Sex, Violence and Wikileaks

Allegations of sexual misconduct against Julian Assange need to be taken seriously. But the manipulative release of a preliminary police report sheds light on the larger furor:  Who gets to leak? Which leaks get published – and why?

The many people in government and journalism who loathe Wikileaks are probably enjoying a moment of holiday-season schadenfreude, with the website’s founder Julian Assange himself now on the receiving end of an unauthorized disclosure: the confidential, preliminary police report on allegations of sexual crimes lodged against Assange by two women in Sweden. 

The charges by the women known as Ms. A and Ms. W – who say that Assange forced unprotected sex on them during otherwise-consensual encounters – need to be treated seriously, not dismissed as an American plot.  If Assange violated Sweden’s sexual-consent laws, he alone would be responsible. He would not be the first public figure damaged by misconduct in his intimate life. And if falsely charged, Assange would not be the first victim of an ambitious prosecutor who recognizes a career opportunity when she sees one.  

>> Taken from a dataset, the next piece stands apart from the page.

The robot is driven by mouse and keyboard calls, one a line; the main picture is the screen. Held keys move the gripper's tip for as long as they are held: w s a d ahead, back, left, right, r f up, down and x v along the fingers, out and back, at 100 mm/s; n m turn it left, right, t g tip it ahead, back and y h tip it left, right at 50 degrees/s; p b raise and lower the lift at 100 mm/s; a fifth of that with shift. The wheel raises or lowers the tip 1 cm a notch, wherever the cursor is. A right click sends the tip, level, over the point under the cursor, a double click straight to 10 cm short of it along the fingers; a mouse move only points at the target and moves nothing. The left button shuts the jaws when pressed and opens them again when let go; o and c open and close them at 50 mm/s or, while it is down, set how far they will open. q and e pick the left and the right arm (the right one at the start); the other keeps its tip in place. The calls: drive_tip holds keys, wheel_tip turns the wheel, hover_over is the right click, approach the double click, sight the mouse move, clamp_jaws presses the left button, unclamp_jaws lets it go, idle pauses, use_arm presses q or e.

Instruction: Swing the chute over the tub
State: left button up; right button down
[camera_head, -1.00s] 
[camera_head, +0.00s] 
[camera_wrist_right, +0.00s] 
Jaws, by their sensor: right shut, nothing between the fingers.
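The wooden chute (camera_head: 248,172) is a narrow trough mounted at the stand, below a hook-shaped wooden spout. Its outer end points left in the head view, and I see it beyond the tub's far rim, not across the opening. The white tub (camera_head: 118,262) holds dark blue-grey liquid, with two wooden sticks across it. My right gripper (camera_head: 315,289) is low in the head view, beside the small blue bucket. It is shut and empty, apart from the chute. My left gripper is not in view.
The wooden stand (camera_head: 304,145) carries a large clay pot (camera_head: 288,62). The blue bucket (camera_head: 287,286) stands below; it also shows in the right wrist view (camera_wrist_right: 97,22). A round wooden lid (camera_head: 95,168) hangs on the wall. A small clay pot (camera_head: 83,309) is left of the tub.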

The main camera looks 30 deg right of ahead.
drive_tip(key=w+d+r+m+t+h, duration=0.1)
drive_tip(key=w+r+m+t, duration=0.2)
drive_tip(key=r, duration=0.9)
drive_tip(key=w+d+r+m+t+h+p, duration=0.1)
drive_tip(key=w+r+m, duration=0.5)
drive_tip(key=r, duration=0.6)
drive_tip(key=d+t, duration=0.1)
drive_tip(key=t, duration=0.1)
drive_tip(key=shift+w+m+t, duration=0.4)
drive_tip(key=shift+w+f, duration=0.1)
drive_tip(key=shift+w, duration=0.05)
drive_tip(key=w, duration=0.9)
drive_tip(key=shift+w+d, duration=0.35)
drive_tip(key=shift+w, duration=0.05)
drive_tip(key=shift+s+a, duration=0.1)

What to make of the police report? Here’s my take: Whatever the merit of the charges,  the leaking and publication of this preliminary investigation is a step backward. It is a return to the bad old days when rape cases were tried in tabloid headlines, at once humiliating victims and whipping up public opinion against an accused perpetrator, whether guilty or innocent. 

You’ve got to ask: Who benefits? Leaking confidential investigative material portraying Assange as a predatory creep helps the Swedish prosecutor, who wants to look credible as she tries to extradite Assange for questioning. Publishing it helps media organizations anxious to demonstrate that they stand independently of Wikileaks even while reporting the site’s disclosures.

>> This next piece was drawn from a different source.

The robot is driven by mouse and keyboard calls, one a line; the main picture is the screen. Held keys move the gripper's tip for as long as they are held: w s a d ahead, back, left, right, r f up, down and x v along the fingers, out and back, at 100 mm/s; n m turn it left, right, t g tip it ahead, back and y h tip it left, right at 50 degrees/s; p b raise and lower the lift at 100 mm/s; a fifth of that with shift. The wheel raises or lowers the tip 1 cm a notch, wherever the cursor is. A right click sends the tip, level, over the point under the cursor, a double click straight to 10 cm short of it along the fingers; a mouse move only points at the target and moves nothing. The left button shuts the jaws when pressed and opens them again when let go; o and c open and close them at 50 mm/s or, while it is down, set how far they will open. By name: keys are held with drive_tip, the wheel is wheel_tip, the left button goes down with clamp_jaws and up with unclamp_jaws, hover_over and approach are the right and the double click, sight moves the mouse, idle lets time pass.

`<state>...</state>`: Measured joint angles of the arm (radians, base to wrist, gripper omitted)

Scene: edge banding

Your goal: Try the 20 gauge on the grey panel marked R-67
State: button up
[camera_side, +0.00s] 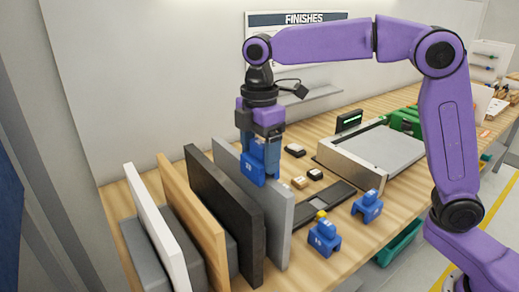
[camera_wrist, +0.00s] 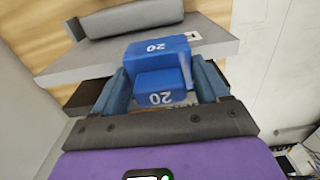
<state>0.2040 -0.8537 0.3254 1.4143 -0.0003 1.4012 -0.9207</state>
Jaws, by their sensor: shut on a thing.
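My gripper (camera_side: 260,148) is shut on a blue gauge marked 20 (camera_side: 256,164). The gauge (camera_wrist: 160,62) fills the space between my fingers (camera_wrist: 162,88) in the wrist view, with its number showing on two faces. The grey panel (camera_side: 282,222) stands upright at the right end of the row of panels. The gauge is at this panel's top edge and overlaps it in both views; I cannot tell whether it touches or straddles it.
A black panel (camera_side: 222,205), a wood-coloured panel (camera_side: 190,212) and a white panel (camera_side: 155,225) stand left of the grey one. Two more blue gauges (camera_side: 323,238) (camera_side: 369,207) sit on the bench at right. Small blocks (camera_side: 295,150) and a machine bed (camera_side: 378,150) lie behind.

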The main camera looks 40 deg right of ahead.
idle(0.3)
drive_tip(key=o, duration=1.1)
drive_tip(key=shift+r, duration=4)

But it is hard to imagine either Ms. A’s  or Ms. W’s feeling vindicated by having the intimate details of her consensual liaisons with Assange, as well as her allegations, spelled out and debated on the Internet.  Fear of public spectacle that stirs up prurient gender bigotry is one reason many women remain reluctant to pursue sexual assault charges, even in a nation with progressive gender-violence laws like Sweden. And it beggars reason to imagine that leaking this report might have anything to to with strengthening the legal case against Assange.

The problem, as any reporter who has covered a sexual-assault case knows, lies with the fact that preliminary interviews and investigations in rape cases often contain details which victims find agonizing to recount in private, let alone revisit in the press; which may be inaccurate; which may never make their way to indictment or court; which reporters of integrity treat with discretion even when covering testimony in open trial. That is one reason why rape cases are among the most difficult crime stories to cover. 

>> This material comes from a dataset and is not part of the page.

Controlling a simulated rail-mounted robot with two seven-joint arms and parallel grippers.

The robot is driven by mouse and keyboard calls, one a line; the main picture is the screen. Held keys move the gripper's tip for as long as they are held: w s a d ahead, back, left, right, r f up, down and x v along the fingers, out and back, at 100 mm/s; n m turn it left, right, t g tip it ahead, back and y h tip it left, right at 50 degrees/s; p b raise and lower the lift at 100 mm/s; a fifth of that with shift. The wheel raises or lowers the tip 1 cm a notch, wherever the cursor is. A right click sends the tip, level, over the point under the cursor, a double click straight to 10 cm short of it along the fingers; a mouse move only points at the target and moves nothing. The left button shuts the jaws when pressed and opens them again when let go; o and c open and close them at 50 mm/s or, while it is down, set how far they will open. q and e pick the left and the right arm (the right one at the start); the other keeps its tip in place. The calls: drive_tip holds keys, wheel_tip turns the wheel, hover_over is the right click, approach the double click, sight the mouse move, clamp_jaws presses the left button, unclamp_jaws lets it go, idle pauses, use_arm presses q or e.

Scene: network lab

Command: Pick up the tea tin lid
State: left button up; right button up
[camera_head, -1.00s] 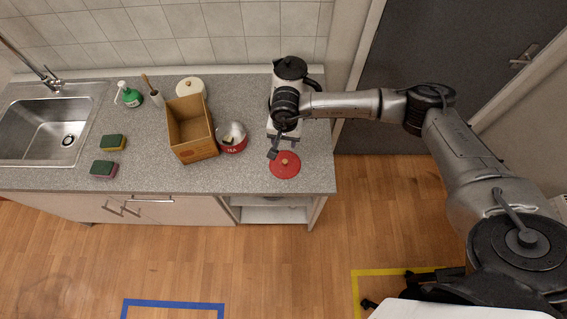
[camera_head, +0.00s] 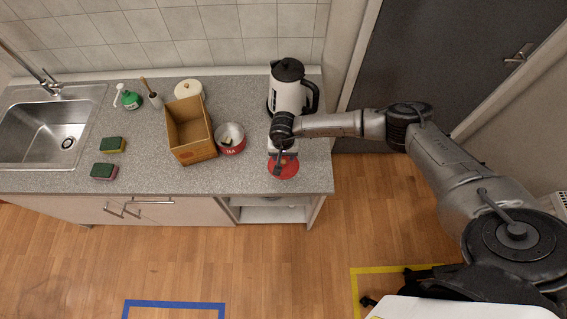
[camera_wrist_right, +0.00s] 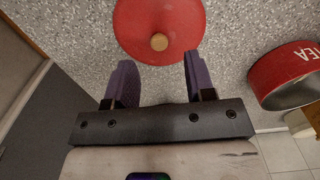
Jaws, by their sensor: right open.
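The tea tin lid (camera_head: 290,168) is a flat red disc with a small wooden knob, lying on the grey counter near its front right edge. It also shows in the right wrist view (camera_wrist_right: 160,20), knob facing the camera. My right gripper (camera_head: 279,172) is over the lid in the head view and partly covers it. In the right wrist view the right gripper (camera_wrist_right: 157,75) is open and empty, its two purple fingers pointing toward the lid with the knob between and just beyond the tips. The red tea tin (camera_head: 232,146) stands open to the left of the lid. My left gripper does not show.
A kettle (camera_head: 288,90) stands behind the right gripper. A cardboard box (camera_head: 194,150) is left of the tin, with a round cream-lidded container (camera_head: 189,88) behind it. Two sponges (camera_head: 112,145), a green bottle (camera_head: 131,100) and a sink (camera_head: 45,130) are further left. Counter between tin and lid is clear.

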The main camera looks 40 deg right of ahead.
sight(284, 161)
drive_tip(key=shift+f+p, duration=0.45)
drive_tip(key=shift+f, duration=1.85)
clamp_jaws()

Leaking preliminary investigative material is an old prosecution trick, but it's also illegal - for good reasons. And the interests of prosecutors and the interests of victims – let alone due process of law – are not necessarily the same. Whichever authorities shopped the preliminary Assange report to The Guardian and the New York Times did exactly what a smart sex-crimes prosecutor is supposed to avoid: forcing the alleged victims and the details of their own sexual choices to the center of the story.

That is why in the Assange case journalists have such a  challenging responsibility: to situate these allegations of sexual assault as a matter for Swedish law and process, in stories that protect the dignity, privacy and identities of the women involved; and which equally present Assange as innocent until proven guilty. Publishing a titillating leaked police report falls far below that standard.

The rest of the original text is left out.